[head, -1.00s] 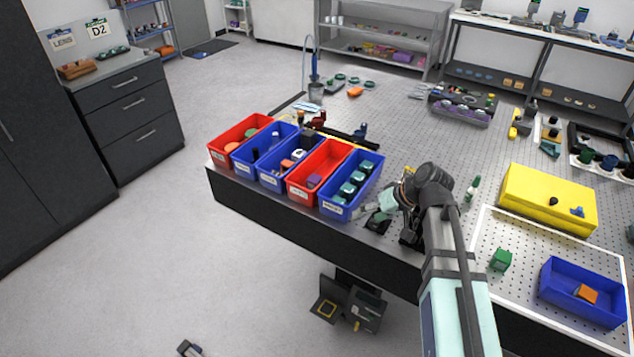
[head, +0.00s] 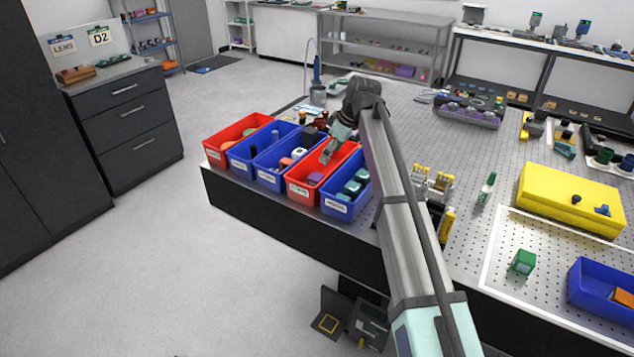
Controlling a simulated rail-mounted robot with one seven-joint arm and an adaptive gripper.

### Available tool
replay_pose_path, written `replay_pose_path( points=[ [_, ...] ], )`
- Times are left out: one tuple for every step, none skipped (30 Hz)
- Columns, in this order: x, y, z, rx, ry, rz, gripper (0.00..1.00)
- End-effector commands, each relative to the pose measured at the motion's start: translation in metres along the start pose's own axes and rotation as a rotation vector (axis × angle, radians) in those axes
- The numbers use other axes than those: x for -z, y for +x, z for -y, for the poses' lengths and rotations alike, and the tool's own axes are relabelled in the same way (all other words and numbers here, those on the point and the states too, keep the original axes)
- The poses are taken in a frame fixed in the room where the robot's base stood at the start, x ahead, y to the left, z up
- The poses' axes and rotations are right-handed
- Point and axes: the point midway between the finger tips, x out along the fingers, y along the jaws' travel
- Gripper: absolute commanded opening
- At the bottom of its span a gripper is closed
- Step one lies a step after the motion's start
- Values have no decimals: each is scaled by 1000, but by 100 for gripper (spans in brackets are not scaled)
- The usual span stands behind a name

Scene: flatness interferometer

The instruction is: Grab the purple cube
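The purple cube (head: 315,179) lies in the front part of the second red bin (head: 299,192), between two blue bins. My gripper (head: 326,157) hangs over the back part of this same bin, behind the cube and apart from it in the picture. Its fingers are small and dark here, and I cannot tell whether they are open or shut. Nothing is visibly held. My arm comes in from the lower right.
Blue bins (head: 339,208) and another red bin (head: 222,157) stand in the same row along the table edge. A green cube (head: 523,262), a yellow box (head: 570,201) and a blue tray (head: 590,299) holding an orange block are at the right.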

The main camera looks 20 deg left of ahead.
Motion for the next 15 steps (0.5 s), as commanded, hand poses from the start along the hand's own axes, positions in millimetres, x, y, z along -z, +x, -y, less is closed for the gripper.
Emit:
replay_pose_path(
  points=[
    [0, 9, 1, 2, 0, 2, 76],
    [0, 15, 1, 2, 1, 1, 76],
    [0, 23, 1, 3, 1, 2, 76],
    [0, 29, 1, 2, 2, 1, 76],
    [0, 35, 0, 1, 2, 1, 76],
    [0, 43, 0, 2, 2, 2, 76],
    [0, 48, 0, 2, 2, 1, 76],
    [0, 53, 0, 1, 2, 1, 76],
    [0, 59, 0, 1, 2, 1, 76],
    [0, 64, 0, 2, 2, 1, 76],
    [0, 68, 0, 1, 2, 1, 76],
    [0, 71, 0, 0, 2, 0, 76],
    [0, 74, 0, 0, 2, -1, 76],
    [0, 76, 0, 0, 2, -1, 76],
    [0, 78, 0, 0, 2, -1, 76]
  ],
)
....
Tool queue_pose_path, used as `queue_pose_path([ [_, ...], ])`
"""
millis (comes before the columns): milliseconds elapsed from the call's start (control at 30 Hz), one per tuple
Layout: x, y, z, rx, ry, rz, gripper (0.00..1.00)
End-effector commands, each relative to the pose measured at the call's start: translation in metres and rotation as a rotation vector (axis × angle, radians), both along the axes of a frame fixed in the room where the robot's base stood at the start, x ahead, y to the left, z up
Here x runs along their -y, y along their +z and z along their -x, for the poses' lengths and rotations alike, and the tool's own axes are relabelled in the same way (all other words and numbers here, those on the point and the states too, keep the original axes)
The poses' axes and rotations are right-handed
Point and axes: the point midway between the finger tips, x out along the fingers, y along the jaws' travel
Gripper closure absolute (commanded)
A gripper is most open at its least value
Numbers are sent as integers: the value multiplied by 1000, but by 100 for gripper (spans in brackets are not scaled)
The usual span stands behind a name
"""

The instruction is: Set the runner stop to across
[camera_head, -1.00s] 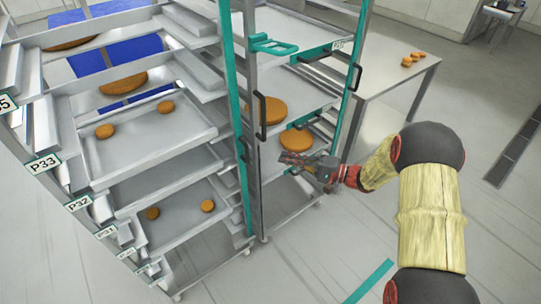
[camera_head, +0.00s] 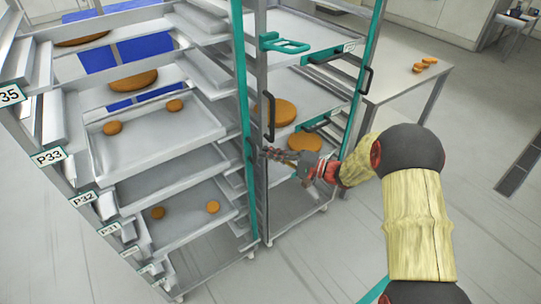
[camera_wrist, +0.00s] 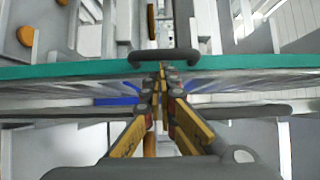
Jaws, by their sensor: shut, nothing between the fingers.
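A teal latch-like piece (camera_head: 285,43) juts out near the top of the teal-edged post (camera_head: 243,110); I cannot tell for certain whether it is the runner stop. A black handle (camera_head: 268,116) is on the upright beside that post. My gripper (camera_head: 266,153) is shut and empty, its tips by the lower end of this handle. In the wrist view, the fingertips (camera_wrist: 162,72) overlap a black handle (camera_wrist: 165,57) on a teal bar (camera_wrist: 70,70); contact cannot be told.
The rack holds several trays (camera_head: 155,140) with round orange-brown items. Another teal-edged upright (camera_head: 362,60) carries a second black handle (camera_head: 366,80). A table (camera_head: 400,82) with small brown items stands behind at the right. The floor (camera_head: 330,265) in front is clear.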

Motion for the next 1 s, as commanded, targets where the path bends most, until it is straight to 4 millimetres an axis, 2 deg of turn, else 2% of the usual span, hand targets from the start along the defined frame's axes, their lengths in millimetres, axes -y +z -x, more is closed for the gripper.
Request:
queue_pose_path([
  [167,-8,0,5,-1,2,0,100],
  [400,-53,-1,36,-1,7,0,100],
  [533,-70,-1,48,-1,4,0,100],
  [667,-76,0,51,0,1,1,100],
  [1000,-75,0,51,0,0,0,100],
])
....
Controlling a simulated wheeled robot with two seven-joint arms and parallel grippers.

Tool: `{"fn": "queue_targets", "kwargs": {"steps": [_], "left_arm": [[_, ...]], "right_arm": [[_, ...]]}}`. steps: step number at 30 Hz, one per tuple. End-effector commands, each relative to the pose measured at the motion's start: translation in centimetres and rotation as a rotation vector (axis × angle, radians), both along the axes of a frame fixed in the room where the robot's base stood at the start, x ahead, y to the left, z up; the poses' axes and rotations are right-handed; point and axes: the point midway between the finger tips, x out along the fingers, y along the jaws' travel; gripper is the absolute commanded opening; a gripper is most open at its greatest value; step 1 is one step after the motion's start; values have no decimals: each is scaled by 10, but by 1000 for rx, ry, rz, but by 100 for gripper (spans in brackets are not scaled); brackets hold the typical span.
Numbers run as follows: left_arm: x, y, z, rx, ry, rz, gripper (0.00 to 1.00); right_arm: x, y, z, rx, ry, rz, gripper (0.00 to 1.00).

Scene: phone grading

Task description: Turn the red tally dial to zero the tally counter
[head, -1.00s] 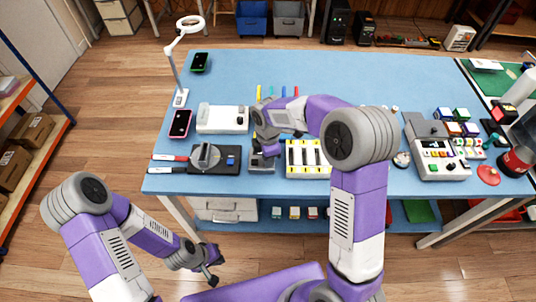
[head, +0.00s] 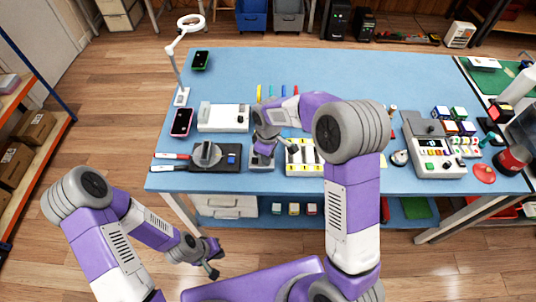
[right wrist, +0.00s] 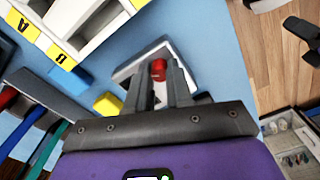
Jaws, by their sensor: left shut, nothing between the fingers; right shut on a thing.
....
Quote the lines above exactly, starting with the one that has "Numbers run as" and ending with the one that has "Jaws, by their sensor: left"; drop the pictures and include nothing else.

■ Task answer
Numbers run as follows: left_arm: x, y, z, rx, ry, rz, gripper (0.00 to 1.00); right_arm: x, y, z, rx, ry, rz, gripper (0.00 to 1.00).

Scene: phone grading

Task description: Turn the red tally dial to zero the tally counter
[head, -1.00s] 
[head, +0.00s] 
[right wrist, +0.00s] 
Jaws, by their sensor: left shut, nothing between the fingers; right shut on a thing.

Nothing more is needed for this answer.